|(Image Courtesy: UNFCCC )|
While I am not very knowledgeable person on climate change policies, I do know that all participants in the Paris conference were far more serious about climate change than they were earlier but still a comprehensive solution is unlikely to evolve as the developed countries just do not see the fact that the major onus lies on them and they have to take the extra mile. Just because these countries were developed by the time climate change became a clear and unavoidable danger, expecting developing countries like India to cut down carbon emissions drastically and stunt infrastructure development is simply not fair. Especially when India is also facing the disastrous effect of climate change as seen in Chennai floods.

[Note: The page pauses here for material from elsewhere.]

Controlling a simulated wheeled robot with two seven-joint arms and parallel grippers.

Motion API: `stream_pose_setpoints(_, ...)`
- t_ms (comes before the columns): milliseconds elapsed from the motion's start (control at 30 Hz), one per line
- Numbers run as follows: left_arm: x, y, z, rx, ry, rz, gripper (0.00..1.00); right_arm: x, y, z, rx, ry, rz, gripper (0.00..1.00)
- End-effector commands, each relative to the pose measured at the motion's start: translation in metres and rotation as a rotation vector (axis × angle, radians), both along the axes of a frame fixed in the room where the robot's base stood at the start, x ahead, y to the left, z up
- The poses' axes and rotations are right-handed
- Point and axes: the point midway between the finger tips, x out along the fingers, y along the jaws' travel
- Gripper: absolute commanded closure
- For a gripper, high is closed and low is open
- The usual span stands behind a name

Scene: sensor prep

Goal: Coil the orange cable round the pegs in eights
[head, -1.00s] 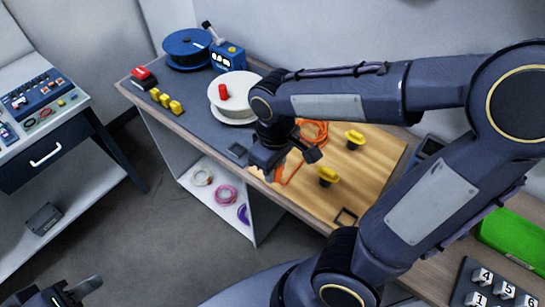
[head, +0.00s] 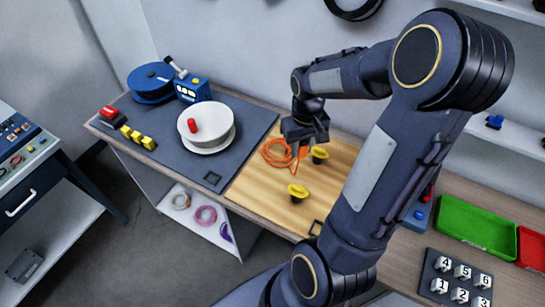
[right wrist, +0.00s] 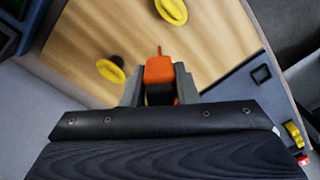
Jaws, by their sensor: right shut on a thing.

Modi's exhortation to look beyond climate change and focus on climate justice was a stand India has taken before, but the announcement of International Solar Alliance is a clear message that India's stand is not "developed countries destroyed the environment for 150 years, don't stop us from developing even if we are destroying it further". Rather, the formation of International Agency for Solar Technologies and Applications with initial investment of $30 million by India and raise it $400 millions through membership fees and aides, clearly sends a signal that India is also taking global lead in adopting and helping other developing countries (solar resource rich countries located around the tropics) adopt clean energy and cut down carbon emissions without slowing down development.

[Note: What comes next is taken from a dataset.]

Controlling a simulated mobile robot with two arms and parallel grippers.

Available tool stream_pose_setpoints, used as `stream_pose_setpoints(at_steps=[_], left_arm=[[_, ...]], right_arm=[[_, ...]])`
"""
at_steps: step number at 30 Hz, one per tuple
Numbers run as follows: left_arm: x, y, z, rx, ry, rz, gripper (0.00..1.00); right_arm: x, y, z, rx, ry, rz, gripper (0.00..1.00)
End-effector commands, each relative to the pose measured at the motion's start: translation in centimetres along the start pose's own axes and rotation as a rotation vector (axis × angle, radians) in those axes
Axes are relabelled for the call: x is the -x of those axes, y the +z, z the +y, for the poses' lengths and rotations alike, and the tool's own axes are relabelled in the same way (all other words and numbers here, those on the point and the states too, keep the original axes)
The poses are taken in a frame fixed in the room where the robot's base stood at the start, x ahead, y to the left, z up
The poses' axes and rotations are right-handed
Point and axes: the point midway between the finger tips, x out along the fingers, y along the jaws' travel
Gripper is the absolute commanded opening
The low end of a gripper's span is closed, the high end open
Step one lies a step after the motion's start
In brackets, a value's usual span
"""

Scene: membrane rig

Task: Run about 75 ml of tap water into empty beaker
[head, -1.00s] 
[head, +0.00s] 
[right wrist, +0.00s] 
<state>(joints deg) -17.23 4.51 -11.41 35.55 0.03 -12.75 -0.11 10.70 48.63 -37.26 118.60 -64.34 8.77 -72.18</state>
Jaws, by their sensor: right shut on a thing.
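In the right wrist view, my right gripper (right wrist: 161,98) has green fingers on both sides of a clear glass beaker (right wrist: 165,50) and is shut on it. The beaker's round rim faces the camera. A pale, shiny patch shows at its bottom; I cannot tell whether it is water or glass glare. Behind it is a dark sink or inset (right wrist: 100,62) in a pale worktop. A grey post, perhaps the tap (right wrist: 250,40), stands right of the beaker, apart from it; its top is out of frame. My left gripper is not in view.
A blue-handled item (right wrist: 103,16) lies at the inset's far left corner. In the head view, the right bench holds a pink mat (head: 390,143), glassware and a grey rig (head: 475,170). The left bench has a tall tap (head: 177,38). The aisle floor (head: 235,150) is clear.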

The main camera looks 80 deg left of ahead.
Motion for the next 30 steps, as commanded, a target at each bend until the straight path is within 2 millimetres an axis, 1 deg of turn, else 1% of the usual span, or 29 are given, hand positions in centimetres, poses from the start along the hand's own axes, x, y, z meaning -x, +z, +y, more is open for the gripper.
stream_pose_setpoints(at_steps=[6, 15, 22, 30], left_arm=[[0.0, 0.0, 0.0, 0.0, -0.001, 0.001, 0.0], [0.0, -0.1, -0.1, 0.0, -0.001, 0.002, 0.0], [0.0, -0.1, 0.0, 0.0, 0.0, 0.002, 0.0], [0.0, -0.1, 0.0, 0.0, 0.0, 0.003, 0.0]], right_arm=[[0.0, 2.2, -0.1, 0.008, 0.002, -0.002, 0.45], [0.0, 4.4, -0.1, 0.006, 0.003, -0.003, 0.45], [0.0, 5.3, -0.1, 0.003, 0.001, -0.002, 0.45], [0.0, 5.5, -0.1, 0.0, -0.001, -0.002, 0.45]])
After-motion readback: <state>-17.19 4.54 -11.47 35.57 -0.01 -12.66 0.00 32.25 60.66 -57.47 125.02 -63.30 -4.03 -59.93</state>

Of course, implementing such an ambitious task is not easy and with 300 million people in India without access to electricity, fossil fuels would perhaps continue to be employed but with the cost of solar energy coming down, a global effort to make it more affordable is likely to see it emerge as a viable alternative and clean energy source. With the alliance headquarters to be set up in India, there is also a great possibility of the move helping the national economy. The proposal has been supported by most environmentalists /conservationists in the world.
However, when it comes to our own media reports and the very vocal Modi supporters on social media I did not come across much information on this Alliance,though they have covered it they don't appear to have given it priority. Rather, I first came across it in foreign news sites which were earlier hostile to India in the climate change context, accusing the country of trying to obstruct the agreement. But the launch of this ambitious project was received very positively by the very same news agencies. Of course, how it works out remains to be seen but at the conference Modi did steal the show in the largest gathering of heads of states since more than half a century which is a much more meaningful accomplishment than his address to NRIs packed in London's Wembley Stadium. Perhaps it is time Modi really starts giving attention to the media rather than allowing motormouths to issue outrageous statements and also undermine his achievements.